ISLAMABAD (AP) — Afghan farmers lost more than $1 billion in income from opium sales after the Taliban banned poppy cultivation, according to a U.N. drug agency report released Sunday.
When the Taliban took power in August 2021, Afghanistan was the world’s largest opium producer and a major source of heroin in Europe and Asia.
They vowed to wipe out the country’s drug-growing industry and imposed a formal ban in April 2022, dealing a major blow to hundreds of thousands of farmers and day laborers who relied on the crop’s income to survive. Opium cultivation fell by 95% after the ban, according to the report by the UN Office on Drugs and Crime.
By 2023, the value of Afghanistan’s opiate exports often exceeded the value of its legal exports. UN officials said the sharp decline in the opium economy is likely to have far-reaching consequences for the country, as opiate exports before the ban accounted for between 9% and 14% of the national GDP.
Afghans urgently need humanitarian assistance to meet their most urgent needs, absorb the shock of loss of income and save lives, said UNODC Executive Director Ghada Waly.

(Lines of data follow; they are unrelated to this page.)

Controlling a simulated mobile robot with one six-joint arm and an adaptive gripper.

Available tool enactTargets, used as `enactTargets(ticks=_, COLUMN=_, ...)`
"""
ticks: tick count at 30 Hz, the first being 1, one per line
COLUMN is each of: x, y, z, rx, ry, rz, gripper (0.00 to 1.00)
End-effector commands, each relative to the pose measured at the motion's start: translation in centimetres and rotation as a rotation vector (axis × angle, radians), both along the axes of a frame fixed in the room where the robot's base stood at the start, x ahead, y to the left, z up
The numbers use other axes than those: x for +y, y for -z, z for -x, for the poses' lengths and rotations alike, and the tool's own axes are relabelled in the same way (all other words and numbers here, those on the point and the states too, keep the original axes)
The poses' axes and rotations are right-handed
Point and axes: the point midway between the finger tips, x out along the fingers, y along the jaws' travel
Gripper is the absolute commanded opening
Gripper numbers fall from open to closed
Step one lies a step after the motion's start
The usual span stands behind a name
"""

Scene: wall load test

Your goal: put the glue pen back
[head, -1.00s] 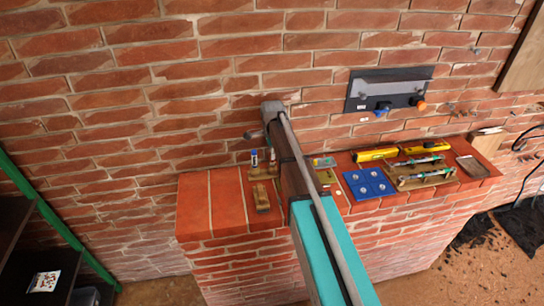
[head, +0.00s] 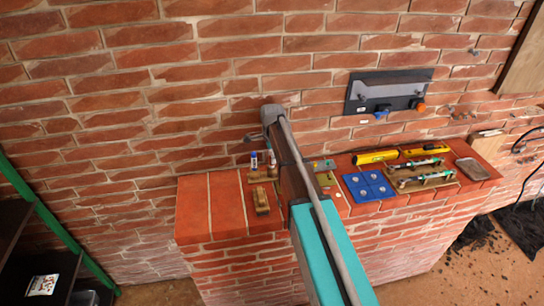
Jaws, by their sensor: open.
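Two small upright pens stand side by side on the left part of the brick ledge, a blue-and-white one (head: 254,160) and a darker one (head: 271,159). They stand at a small wooden holder (head: 258,175). Which is the glue pen, I cannot tell at this size. My arm reaches up across the middle of the ledge, just right of these pens. Its grey upper joint is near the wall above them. My gripper's jaws cannot be made out; the arm hides that area. No held object shows.
A wooden block (head: 261,201) lies in front of the pens. Right of my arm are a blue plate (head: 368,187), yellow tools (head: 376,157) and a wooden rack (head: 425,182). A dark panel (head: 386,91) hangs on the wall. The ledge's left end (head: 205,208) is clear.

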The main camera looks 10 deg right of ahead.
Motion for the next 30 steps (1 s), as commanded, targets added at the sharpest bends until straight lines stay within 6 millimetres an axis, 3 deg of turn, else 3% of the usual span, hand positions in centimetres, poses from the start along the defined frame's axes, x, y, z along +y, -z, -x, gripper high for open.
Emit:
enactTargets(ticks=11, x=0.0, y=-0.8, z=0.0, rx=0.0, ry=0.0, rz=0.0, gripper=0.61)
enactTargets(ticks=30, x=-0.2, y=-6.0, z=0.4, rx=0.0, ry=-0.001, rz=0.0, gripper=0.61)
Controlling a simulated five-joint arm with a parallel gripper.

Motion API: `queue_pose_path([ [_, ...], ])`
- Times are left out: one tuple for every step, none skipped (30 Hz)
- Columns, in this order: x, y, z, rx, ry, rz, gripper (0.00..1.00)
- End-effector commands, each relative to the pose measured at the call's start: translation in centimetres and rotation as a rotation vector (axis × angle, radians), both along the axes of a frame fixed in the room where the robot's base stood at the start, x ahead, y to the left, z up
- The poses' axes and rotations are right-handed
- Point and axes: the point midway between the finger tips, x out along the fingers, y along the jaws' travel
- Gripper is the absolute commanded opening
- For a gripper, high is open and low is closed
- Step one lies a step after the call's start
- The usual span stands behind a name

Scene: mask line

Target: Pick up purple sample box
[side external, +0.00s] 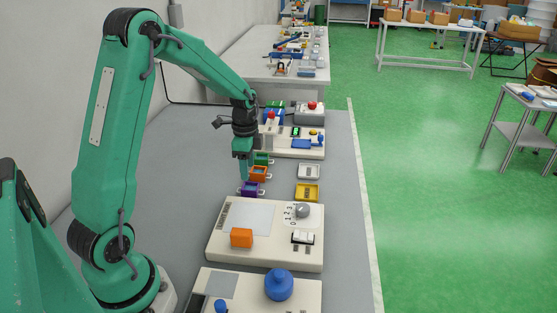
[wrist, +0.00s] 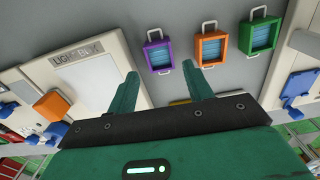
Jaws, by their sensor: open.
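The purple sample box (side external: 249,188) sits on the grey table, nearest my base in a row of three boxes. In the wrist view the purple box (wrist: 147,57) is open-topped with blue contents and white handles, just beyond my fingertips. My gripper (side external: 243,176) points down over the row, close to the purple and orange boxes; the exact gap is unclear. The wrist view shows my gripper (wrist: 162,74) with its two green fingers apart and nothing between them.
An orange box (side external: 258,174) and a green box (side external: 262,158) stand beyond the purple one. White (side external: 308,172) and yellow (side external: 307,192) trays lie to the right. A cream panel (side external: 228,247) with an orange block (side external: 241,238) is nearer.

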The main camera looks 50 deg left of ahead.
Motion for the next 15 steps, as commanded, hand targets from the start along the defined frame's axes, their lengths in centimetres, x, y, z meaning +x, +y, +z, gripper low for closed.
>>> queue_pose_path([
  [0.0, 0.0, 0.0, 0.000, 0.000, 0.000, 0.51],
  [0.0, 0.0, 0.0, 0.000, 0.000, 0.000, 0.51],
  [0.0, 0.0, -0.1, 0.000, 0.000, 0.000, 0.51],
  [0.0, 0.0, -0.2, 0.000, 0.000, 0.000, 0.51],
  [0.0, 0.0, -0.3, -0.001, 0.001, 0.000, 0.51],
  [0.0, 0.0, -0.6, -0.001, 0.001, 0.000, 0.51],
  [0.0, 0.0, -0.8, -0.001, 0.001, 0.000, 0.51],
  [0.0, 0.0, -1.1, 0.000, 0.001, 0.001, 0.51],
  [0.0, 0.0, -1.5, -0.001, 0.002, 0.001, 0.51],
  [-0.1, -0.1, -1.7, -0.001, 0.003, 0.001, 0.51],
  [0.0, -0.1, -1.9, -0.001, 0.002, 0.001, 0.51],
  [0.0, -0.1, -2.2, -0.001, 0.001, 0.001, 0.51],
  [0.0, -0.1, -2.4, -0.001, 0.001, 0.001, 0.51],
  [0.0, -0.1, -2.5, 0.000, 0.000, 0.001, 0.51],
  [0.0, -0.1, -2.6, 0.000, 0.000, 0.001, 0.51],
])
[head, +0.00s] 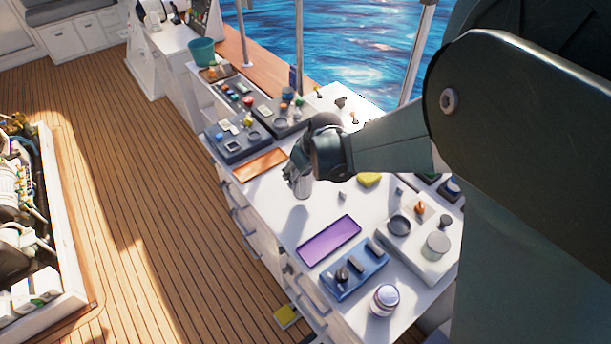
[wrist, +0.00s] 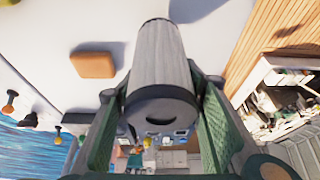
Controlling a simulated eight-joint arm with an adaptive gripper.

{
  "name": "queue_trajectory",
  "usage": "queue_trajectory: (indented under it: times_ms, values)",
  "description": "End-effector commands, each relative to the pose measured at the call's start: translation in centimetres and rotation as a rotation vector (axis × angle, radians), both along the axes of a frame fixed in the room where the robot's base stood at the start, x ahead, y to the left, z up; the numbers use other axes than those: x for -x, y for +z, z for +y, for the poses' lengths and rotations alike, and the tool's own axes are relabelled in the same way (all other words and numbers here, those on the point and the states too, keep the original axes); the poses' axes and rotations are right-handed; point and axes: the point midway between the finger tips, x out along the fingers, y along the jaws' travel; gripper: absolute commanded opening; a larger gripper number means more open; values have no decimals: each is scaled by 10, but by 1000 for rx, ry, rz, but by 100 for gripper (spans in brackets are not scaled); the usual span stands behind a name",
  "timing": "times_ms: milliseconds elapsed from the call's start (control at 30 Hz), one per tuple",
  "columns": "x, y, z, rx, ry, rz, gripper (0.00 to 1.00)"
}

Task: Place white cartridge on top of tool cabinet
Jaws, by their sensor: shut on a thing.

“Afghanistan urgently needs strong investment in sustainable livelihoods to provide Afghans with non-opium opportunities,” she said.
Afghans are struggling with drought, severe economic hardship and the ongoing consequences of decades of war and natural disasters.
The downturn and halt to international financing that propped up the former Western-backed government’s economy are pushing people into poverty, hunger and addiction.
A UNODC report in September said Afghanistan was the world’s fastest-growing producer of methamphetamine, with seizures of the synthetic drug increasing while poppy cultivation declined.
Lower incomes along the opioid supply chain could lead to other illegal activities such as trafficking in weapons, people or synthetic drugs, says the latest UNODC report.